The authors define the ‘Econocracy’ as

a society in which political goals are defined in terms of their effect on the economy, which is believed to be a distinct system with its own logic that requires experts to manage it’. 

Since the financial crisis of 2008, there has been an endless stream of books and articles about economists’ failure to predict the crisis, and more recently a sense that the subsequent economic response in the form of austerity policies has done more harm than good. Is it any wonder then, the book asks, that the public might be left questioning economic ‘experts’, and economics students their education? In fact, as I noted in an earlier post, student reaction to the overly mathematical nature of economics (and its lack of pluralism) began before the financial crash  

The Post-Crash Economics Society has its origins in this disenchantment, and one of the book’s strongest contributions is its critique of the highly stylised and homogenised curriculum that would be familiar to economics students worldwide. The authors contend that despite attracting capable students who are interested in the world around them, economics as it is taught at university has little to do with the real world, uncritically setting out a model based on rational individuals and an economic system that tends towards equilibrium, while also being insufficiently pluralist, downplaying debate between different schools of economics or relegating these to the History of Economics.
This argument is supported by a useful analysis of the final exam questions on core and elective economics courses at various universities. These rely heavily on what the authors call ‘operate the model’ problems: asking students to uncritically apply the taught model to a stylised situation, with no thought to whether the model, situation or answers are realistic or useful. Overall this analysis finds that 76 per cent of exam questions required no ‘critical or independent thinking whatsoever’ (51).  Even if exams aren’t perfectly representative of course content, they will very much influence student efforts, so it is concerning that critical engagement is neither valued nor rewarded. The authors lament: ‘It is hardly an exaggeration to say that it is now possible to go through an economics degree without once having to venture an opinion’ (p51).

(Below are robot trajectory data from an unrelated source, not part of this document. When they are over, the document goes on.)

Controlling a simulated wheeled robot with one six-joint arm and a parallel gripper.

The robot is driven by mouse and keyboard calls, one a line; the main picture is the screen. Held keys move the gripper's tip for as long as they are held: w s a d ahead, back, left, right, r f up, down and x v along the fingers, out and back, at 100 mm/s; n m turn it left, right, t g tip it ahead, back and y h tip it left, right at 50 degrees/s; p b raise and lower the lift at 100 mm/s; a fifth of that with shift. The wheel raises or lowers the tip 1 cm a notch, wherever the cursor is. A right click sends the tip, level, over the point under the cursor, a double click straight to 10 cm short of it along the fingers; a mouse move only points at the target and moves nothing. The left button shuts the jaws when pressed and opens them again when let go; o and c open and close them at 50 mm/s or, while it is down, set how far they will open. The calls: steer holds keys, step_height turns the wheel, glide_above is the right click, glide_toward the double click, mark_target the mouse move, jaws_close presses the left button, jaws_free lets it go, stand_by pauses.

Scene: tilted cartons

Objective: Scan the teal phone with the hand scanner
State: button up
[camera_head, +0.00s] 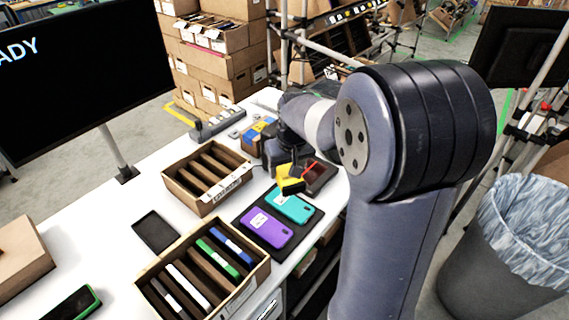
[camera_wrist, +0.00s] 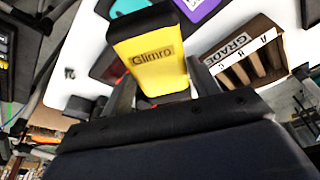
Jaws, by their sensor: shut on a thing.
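My gripper (camera_wrist: 162,88) is shut on the yellow hand scanner (camera_wrist: 150,58), one finger on each side; the scanner's face reads "Glimro". In the wrist view the teal phone (camera_wrist: 127,8) shows only partly, beyond the scanner. A purple phone (camera_head: 265,230) with a white label lies beside it.
A dark tray (camera_head: 322,178) with a red line over it is right of the scanner. Two cartons with slots, one empty (camera_head: 181,187) and one holding phones (camera_head: 256,275), stand left of the mat. A black flat tray (camera_head: 155,231) lies farther left. A monitor (camera_head: 75,75) shows "ADY".

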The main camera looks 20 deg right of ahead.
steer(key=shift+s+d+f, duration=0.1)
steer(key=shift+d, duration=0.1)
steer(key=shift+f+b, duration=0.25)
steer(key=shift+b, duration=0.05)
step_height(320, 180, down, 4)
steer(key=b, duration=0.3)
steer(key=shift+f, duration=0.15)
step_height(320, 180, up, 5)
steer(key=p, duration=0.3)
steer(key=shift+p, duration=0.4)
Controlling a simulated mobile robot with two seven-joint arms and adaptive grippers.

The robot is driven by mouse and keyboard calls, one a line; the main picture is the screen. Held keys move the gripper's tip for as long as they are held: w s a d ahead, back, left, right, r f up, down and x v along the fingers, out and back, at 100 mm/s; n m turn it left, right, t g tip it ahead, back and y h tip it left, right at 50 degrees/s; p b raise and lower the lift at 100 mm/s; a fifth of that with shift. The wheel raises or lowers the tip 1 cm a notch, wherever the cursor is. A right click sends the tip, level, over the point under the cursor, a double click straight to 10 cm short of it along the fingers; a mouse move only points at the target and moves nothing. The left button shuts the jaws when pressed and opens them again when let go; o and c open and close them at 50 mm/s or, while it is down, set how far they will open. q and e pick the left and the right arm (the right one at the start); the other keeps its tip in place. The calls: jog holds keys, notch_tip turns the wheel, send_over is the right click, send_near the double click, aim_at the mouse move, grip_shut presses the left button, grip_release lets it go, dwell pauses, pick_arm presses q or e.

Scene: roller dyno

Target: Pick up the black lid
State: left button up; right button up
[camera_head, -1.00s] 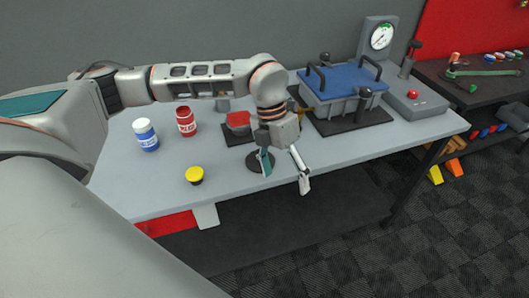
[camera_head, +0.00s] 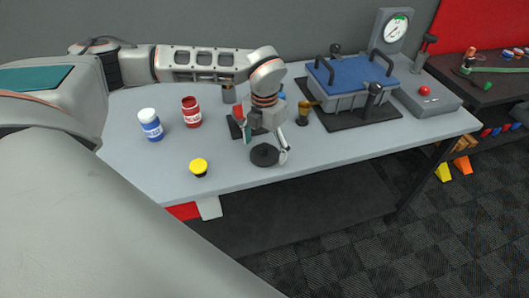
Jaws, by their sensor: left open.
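The black lid (camera_head: 264,158), a round dark disc with a small raised middle, lies on the grey table near its front edge. My left gripper (camera_head: 267,144) is open and empty, pointing down over the lid's back side. One finger is left of the lid and the other is at its right edge. I cannot tell whether the right finger touches it. My right gripper is not in view.
A brass-coloured piece (camera_head: 303,113) and a blue-topped chamber (camera_head: 350,78) stand to the right. The table (camera_head: 350,143) is clear front right.

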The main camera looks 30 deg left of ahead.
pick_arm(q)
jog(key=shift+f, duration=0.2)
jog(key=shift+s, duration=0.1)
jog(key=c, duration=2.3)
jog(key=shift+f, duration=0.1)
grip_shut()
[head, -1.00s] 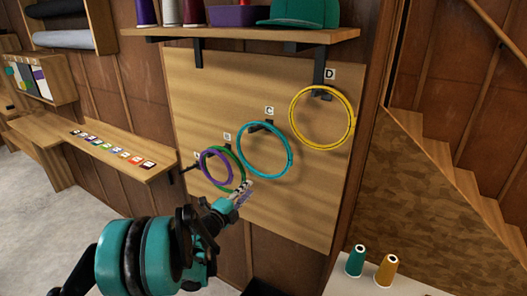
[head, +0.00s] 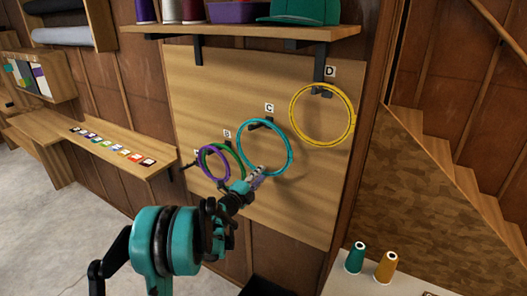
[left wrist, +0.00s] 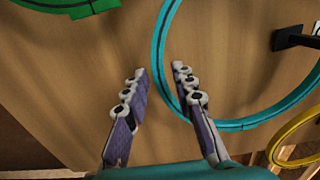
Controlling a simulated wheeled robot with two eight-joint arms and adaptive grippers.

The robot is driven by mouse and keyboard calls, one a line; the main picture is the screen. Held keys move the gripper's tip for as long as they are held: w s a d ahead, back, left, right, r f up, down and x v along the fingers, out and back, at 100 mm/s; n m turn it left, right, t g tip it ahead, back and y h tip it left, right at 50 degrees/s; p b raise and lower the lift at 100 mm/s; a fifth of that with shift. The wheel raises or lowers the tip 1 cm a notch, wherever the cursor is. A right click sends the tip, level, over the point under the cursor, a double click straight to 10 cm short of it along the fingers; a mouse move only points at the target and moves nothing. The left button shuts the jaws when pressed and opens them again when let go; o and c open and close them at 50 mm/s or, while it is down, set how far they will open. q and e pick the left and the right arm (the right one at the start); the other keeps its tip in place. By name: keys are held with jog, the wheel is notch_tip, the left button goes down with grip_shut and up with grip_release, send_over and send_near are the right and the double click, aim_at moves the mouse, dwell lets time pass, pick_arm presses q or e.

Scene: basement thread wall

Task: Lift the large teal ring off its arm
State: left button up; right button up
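The large teal ring (head: 242,133) hangs on the black arm below label C on the wooden board. It also shows in the left wrist view (left wrist: 155,62), where its lower left curve passes by the right finger. My left gripper (head: 258,172) is at the ring's lower edge in the head view. In the left wrist view my left gripper (left wrist: 160,85) is open, its two fingers apart. My right gripper is not in view.
A yellow ring (head: 292,112) hangs at D to the right. A green ring (head: 241,158) and a purple ring (head: 199,165) hang to the left. A shelf (head: 230,36) is above. Thread cones (head: 386,268) stand on a table at lower right.

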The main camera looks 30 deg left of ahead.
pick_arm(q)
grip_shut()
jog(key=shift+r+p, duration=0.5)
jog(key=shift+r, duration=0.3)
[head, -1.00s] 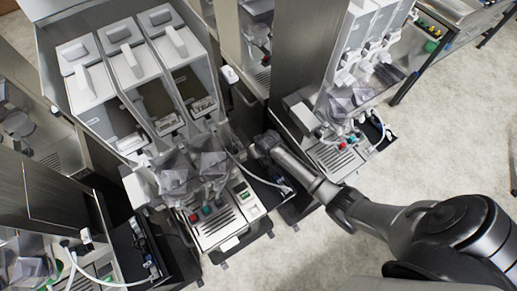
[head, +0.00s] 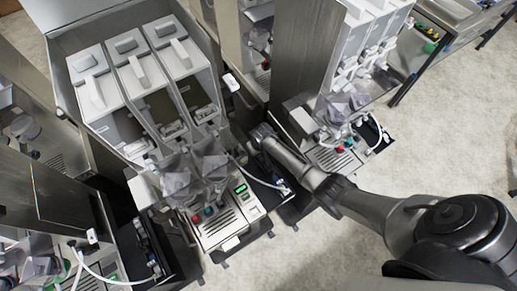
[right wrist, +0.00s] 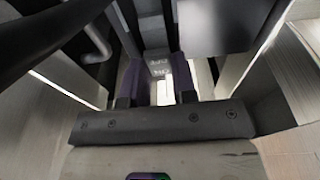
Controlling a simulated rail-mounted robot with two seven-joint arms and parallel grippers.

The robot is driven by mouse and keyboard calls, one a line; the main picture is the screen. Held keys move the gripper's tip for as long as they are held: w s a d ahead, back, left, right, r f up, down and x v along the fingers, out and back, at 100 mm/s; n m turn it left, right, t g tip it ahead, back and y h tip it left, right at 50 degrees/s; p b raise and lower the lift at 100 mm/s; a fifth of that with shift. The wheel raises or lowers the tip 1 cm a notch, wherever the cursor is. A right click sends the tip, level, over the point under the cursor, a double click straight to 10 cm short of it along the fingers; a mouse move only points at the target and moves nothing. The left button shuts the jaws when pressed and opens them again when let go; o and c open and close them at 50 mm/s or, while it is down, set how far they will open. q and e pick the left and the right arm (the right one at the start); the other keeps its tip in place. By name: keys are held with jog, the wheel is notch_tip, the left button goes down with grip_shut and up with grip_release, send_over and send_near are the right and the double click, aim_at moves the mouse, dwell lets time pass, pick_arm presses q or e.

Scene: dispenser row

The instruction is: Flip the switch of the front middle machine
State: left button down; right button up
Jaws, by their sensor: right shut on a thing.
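The front middle machine (head: 132,72) has a grey-white body with several lidded hoppers and stands left of centre in the head view. Its lower front has a red and a teal button, a drip grate and a small panel with a green display (head: 241,189). My right gripper (head: 258,137) is at the right side of this machine; its fingertips are hard to make out there. My left gripper is out of view.
A second dispenser (head: 360,45) stands to the right, with a metal cabinet wall (head: 303,50) between. Another machine (head: 40,265) is at the lower left. White hoses and small trays (head: 268,185) lie close to my right arm. Pale floor (head: 440,120) is open on the right.

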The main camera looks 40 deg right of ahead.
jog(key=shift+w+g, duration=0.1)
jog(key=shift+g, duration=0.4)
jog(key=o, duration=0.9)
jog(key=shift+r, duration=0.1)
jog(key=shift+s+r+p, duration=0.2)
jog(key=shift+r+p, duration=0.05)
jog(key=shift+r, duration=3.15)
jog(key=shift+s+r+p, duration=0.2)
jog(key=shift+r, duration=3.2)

This disheartening state of affairs is blamed on a combination of factors that come under the umbrella of ‘Econocracy’: the increasing marginalisation of heterodox thought from the discipline, for example, starting with the kinds of articles that are accepted into the major journals. This, in turn, influences what research is prioritised by universities and funding bodies (currently through the Research Excellence Framework), and inevitably who is hired or promoted (the ‘curse of the top five’ journals was discussed at this year’s American Economic Association meeting).  This is compounded by the increasing financial pressures facing the Higher Education sector, with reduced funding per student leading to ever-larger class sizes and time-poor lecturers and graduate teaching assistants.

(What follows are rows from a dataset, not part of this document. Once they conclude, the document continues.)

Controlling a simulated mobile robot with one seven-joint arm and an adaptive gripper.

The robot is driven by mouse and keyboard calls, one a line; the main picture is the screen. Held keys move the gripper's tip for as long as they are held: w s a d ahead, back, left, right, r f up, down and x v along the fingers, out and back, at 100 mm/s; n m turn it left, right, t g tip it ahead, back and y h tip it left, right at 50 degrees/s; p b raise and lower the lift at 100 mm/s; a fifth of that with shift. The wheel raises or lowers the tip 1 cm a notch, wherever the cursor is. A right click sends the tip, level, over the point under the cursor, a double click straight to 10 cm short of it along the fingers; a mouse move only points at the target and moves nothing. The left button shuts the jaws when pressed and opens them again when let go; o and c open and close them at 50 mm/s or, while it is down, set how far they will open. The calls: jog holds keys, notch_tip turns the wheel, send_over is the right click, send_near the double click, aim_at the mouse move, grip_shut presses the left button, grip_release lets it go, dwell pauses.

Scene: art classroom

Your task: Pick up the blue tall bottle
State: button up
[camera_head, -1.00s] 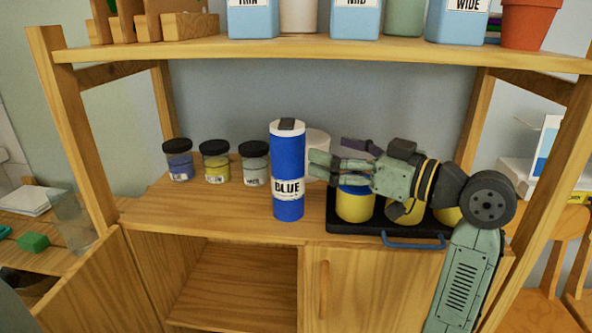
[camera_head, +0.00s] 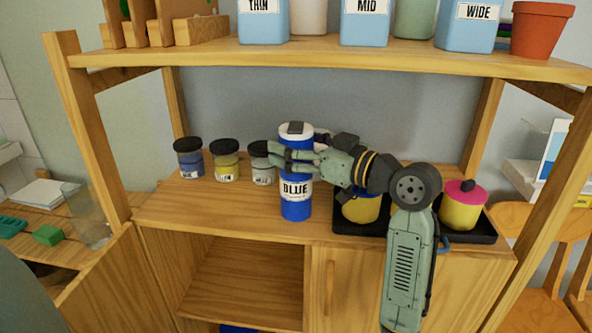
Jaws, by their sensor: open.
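The blue tall bottle (camera_head: 296,205) stands upright on the shelf's middle board. It has a white cap with a dark top and a white label reading "BLUE". My gripper (camera_head: 284,157) comes in from the right at the bottle's upper half, above the label. Its fingers are open and reach across the front of the bottle, covering part of it. The far finger is mostly hidden behind the bottle, and I cannot tell whether either finger touches it.
Several small dark-lidded jars (camera_head: 225,163) stand to the left, one close to my fingertips. A black tray (camera_head: 487,230) with yellow pots (camera_head: 459,213) is on the right, under my arm. The upper shelf (camera_head: 330,52) holds labelled blue containers (camera_head: 365,25) and an orange pot (camera_head: 541,30).

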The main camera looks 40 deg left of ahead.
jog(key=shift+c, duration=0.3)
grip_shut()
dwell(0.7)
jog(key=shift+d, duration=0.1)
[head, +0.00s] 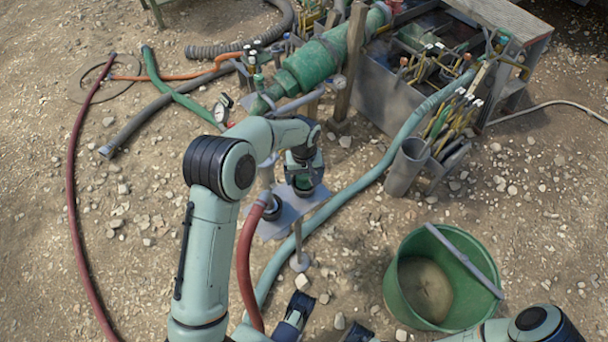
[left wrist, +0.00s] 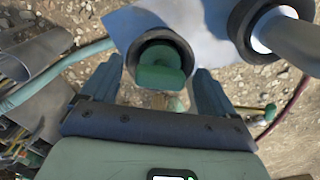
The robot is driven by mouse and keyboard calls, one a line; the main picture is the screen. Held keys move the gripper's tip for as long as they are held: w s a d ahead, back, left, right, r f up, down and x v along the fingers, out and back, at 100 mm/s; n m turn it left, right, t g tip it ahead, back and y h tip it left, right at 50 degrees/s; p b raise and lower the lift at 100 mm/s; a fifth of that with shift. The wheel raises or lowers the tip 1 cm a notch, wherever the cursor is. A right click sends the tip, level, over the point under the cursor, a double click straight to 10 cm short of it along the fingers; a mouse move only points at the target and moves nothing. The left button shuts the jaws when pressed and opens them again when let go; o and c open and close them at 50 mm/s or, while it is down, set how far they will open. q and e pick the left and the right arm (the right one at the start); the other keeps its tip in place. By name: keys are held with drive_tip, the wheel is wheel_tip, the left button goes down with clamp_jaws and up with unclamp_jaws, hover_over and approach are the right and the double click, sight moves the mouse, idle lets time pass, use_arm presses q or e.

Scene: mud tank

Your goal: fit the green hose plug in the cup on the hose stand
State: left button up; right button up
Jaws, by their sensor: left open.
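The green hose plug (left wrist: 160,75) sits in a dark round cup (left wrist: 134,50) on the pale plate of the hose stand (left wrist: 205,48). My left gripper (left wrist: 157,92) is open, with one finger on each side of the plug's near end. I cannot tell whether they touch it or how deep the plug sits. My right gripper (head: 329,315) is at the bottom of the head view, fingers apart and empty.
A second cup (head: 272,207) on the stand holds the end of a red hose (head: 246,265). A blue-green hose (head: 350,195) runs behind the stand. A green bucket (head: 392,290) stands at the right. A tool holder (head: 406,168) is beyond it. Stony ground lies left.

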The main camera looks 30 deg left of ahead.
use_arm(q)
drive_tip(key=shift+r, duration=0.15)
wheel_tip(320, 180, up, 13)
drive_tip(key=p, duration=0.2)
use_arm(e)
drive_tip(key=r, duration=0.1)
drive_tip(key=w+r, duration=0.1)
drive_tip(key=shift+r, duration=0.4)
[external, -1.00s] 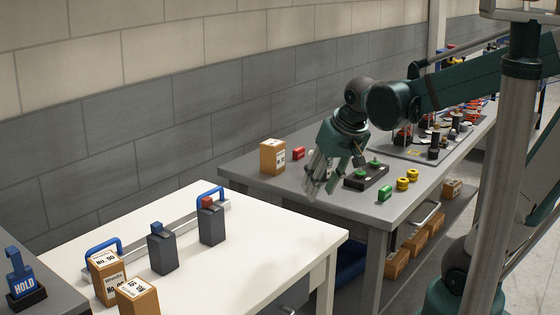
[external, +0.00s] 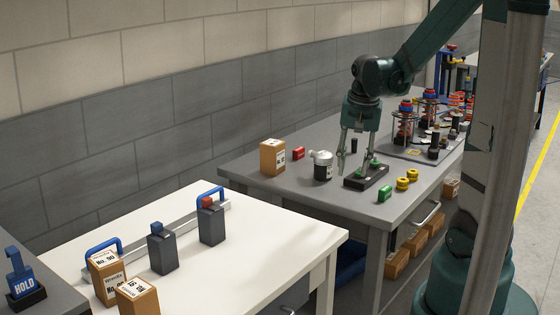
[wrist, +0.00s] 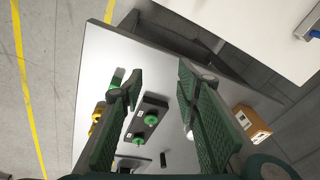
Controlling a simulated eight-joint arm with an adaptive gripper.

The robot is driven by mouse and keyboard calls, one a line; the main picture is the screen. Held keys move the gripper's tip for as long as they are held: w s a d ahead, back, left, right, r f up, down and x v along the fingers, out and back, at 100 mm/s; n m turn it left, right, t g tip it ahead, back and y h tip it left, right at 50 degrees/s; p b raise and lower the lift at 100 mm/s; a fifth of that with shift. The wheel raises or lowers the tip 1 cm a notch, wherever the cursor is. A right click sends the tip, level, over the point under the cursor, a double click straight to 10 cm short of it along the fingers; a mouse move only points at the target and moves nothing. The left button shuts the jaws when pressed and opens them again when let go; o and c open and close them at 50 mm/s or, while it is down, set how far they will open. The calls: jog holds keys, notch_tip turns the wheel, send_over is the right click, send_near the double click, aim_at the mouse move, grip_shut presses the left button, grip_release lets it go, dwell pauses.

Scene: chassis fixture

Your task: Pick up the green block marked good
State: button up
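The green block (external: 385,194) lies on the grey table near its front edge, right of the black fixture and in front of the yellow rings. It also shows in the wrist view (wrist: 117,78), partly behind the left finger; its marking is too small to read. My gripper (external: 357,166) is open and empty, pointing down above the left part of the black fixture, up and left of the green block. In the wrist view its two fingers (wrist: 160,78) are wide apart. A red block (external: 298,153) lies farther back on the table.
The black fixture (external: 366,179) with green knobs stands below my gripper. Yellow rings (external: 403,184) sit close to the green block. The table's front edge is close to the block.

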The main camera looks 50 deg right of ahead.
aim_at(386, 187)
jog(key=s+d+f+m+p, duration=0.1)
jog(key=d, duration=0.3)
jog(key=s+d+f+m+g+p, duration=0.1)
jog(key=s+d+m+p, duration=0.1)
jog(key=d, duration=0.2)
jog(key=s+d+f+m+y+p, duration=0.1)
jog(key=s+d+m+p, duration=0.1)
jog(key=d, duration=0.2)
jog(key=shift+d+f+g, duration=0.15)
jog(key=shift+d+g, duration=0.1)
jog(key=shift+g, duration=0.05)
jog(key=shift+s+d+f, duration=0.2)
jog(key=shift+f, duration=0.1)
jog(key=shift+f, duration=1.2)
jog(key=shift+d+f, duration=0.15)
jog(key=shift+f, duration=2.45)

That economics discourages students from thinking and expressing opinions would have Adam Smith turning in his grave – he was, after all, a Professor of Moral Philosophy. But is hardly a new argument - Stefan Collini, for instance, has long spoken out against the worsening outcomes not just for students of the modern university, but society more broadly. 
It was only last week that I reminded readers of the 36 types of capitalism one could discern in 12 academic disciplines. And one of the most important parts of the book for me was therefore the table (at page 61) which identifies 10 different “schools” of thinking which can be discerned within economics itself…

Pluralism in Economics
Name of “school”
Humans….

Humans act within…
The economy is…..
Old “neo-classical”
Optimise narrow self-interest
A vacuum
Stable
New “neo-classical”
Can optimise a variety of goals
A market context
Stable in the absence of friction
Post-Keynes
Use rules of thumb
A macro-economic context
Naturally volatile
Classical
Act in their self-interest
Their class interests
Generally stable
Marxist
Do not have predetermined patterns
Their class and historical interests
Volatile and exploitative
Austrian
Subjective knowledge and preferences
A market context
Volatile – but this is generally sign of health
Institutional
Have changeable behaviour
Instit envt that sets rules and social norms
Dependent on legal and social structures
Evolutionary
Act “sensibly” but not optimally
An evolving, complex system
Both stable and volatile
feminist
exhibit engendered behaviour
A social context
Ambiguous
ecological
Act ambiguously
Social context
Embedded in the environment
This is an excerpt only – the full table is from Ho-Joon Chang’s “Economics – a User’s Guide” but can be viewed at diagram at p61 of The Econocracy – the perils of leaving economics to the experts; Earle, Moran and Ward-Perkins (2017)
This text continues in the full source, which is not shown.